In dem Forschungsprojekt arbeitet das Goethe-Lab Sprache, eine Innovationseinheit des Goethe-Instituts, von 2019-2020 mit Prof. Dr. Niels Pinkwart und Leo Sylvio Rüdian von der Humboldt-Universität zu Berlin als wissenschaftlichem Partner zusammen. Ziel der Kooperation ist es, auf Basis praktischer Fallbeispiele zu testen, inwieweit Natural Language Processing-Verfahren in Kombination mit Machine Learning zu einer automatisierten Analyse von Lernertexten in den Deutsch Online Kursen genutzt werden können.

Personen

Leo Sylvio Rüdian (M. Sc.) ist wissenschaftlicher Mitarbeiter des Weizenbaum-Instituts, er ist Doktorand an der Humboldt-Universität zu Berlin und Mitglied des KI-Campus-Projekts im Educational Technology Lab beim DFKI. Vorher studierte er Informatik an der Humboldt-Universität mit dem Schwerpunkt von Verfahren der künstlichen Intelligenz. Die Schwerpunkte seiner Forschung liegen in der Entwicklung maschineller Lernverfahren und deren Anwendung in Onlinekursen. Dabei verfolgt er das Ziel, Onlinekurse auf verschiedenen Ebenen zu personalisieren, beginnend bei der Ableitung von Nutzermodellen – bis zur Adaption auf der individuellen Ebene.

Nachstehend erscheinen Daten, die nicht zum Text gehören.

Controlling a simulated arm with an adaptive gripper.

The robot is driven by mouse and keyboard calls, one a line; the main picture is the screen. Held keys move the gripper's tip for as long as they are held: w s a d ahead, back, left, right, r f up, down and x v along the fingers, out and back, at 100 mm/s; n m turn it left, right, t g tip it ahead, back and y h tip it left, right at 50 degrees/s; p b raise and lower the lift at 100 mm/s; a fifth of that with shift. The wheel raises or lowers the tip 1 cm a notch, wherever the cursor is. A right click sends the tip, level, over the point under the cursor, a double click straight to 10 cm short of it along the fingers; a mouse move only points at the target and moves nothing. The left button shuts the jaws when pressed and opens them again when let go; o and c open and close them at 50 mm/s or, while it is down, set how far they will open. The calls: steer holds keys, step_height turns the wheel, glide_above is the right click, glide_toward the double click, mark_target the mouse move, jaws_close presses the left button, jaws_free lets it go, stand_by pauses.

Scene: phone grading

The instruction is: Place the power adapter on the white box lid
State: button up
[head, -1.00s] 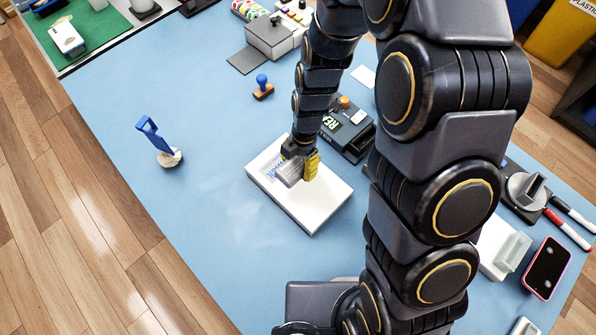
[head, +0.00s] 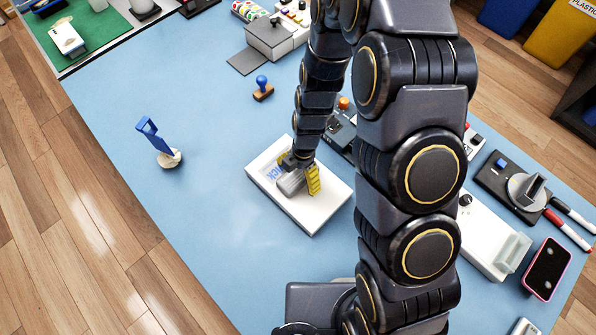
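The white box lid (head: 316,216) lies flat on the blue table, with blue lettering partly showing under my gripper. My gripper (head: 300,184) is over the middle of the lid, with a grey part and a yellow part at its end. The yellow part points down close to the lid's surface. The gap between the fingers is too small and too covered to judge. I cannot make out the power adapter; it may be hidden behind my gripper or arm.
A blue-handled tool (head: 158,140) stands on a pale base at the left. A blue-knobbed stamp (head: 262,88) is behind the lid. A pink-edged phone (head: 547,268), markers (head: 567,230) and a white device (head: 485,240) are at the right.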

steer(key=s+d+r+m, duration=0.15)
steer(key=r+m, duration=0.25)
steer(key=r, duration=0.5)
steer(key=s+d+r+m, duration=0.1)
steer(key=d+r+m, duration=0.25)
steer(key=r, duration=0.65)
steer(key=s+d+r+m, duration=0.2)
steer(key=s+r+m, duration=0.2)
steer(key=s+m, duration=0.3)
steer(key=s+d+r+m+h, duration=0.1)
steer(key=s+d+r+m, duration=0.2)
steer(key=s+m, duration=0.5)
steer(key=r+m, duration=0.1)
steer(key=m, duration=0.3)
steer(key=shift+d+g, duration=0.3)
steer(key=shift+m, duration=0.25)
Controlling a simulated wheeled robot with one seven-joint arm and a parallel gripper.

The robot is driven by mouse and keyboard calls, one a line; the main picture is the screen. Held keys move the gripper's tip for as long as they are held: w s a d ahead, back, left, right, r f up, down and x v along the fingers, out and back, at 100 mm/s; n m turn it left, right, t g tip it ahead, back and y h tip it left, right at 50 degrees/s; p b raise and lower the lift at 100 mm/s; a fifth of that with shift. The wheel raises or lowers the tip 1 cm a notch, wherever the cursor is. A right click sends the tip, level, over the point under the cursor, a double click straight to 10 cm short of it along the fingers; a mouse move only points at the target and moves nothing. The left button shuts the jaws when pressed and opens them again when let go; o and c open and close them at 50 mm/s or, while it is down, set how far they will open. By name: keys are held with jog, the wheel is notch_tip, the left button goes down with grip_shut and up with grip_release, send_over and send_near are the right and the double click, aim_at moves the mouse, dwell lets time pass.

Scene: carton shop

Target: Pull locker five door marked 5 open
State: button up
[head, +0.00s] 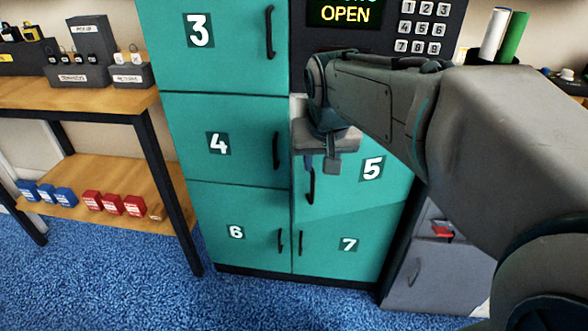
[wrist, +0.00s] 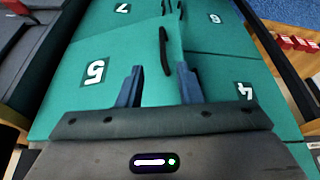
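The teal locker five door (head: 345,195) carries a white 5 and stands slightly ajar. Its lower left corner sticks out over the top of door 7, and a pale gap shows at its top left. Its black upright handle (head: 311,187) is near its left edge. My gripper (head: 319,165) is in front of this edge, pointing down at the handle's upper part, which it partly hides. In the wrist view, the blue fingers of my gripper (wrist: 160,68) are apart. The handle (wrist: 164,50) shows between and beyond their tips; I cannot tell whether they touch it.
Doors 3 (head: 225,45), 4 (head: 225,140), 6 (head: 235,230) and 7 (head: 350,255) look shut. A keypad panel (head: 380,25) reading OPEN is above. A wooden shelf unit (head: 90,100) stands at left, a grey cabinet (head: 435,275) at right. Blue carpet (head: 260,305) in front is clear.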

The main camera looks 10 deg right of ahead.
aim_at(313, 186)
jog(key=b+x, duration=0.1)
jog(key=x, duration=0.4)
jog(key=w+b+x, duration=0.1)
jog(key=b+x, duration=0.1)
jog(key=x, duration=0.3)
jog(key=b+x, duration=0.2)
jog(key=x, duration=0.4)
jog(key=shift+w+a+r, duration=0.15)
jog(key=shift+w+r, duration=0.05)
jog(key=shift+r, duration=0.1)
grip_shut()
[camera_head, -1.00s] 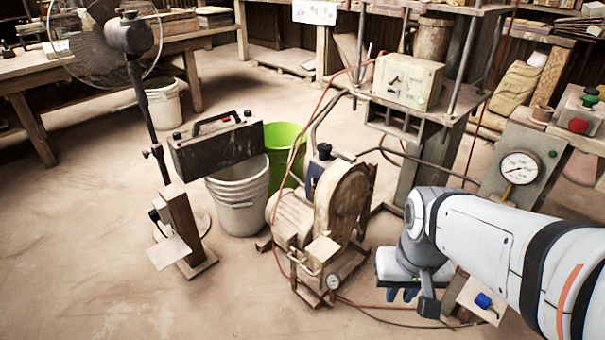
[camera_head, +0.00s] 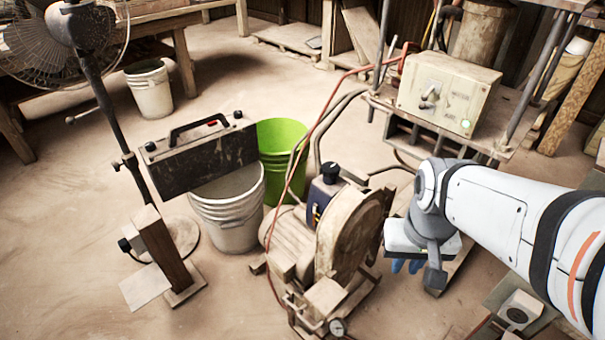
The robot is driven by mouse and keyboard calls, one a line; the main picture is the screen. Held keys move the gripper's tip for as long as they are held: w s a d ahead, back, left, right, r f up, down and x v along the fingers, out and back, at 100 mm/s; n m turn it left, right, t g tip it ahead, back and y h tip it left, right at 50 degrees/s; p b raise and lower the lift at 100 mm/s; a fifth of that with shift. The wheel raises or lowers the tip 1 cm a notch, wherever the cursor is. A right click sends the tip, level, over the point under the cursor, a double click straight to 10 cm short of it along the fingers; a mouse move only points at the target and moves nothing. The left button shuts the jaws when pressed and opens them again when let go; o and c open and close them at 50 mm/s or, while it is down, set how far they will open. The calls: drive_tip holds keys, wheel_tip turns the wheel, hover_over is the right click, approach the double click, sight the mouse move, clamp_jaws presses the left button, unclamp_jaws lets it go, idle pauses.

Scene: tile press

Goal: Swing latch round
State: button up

Prof. Dr. Niels Pinkwart Prof. Dr. Niels Pinkwart | Foto (Ausschnitt): © Kay Herschelmann Prof. Dr. Niels Pinkwart ist seit 2013 an der Humboldt-Universität zu Berlin tätig, wo er den Lehrstuhl "Didaktik der Informatik / Informatik und Gesellschaft", das ProMINT-Kolleg und das Zentrum für technologiegestütztes Lernen an der Professional School of Education der HU Berlin leitet. Neben seiner Tätigkeit an der HU Berlin ist Prof. Pinkwart als wissenschaftlicher Direktor des Educational Technology Lab am DFKI Berlin und als Principal Investigator am Einstein Center Digital Future und am Weizenbaum-Institut für die vernetzte Gesellschaft (Deutsches Internet Institut) aktiv. Innerhalb der Gesellschaft für Informatik ist Prof. Pinkwart derzeit Sprecher des Arbeitskreises Learning Analytics und Mitglied des Lenkungsausschusses der Fachgruppe Bildungstechnologien.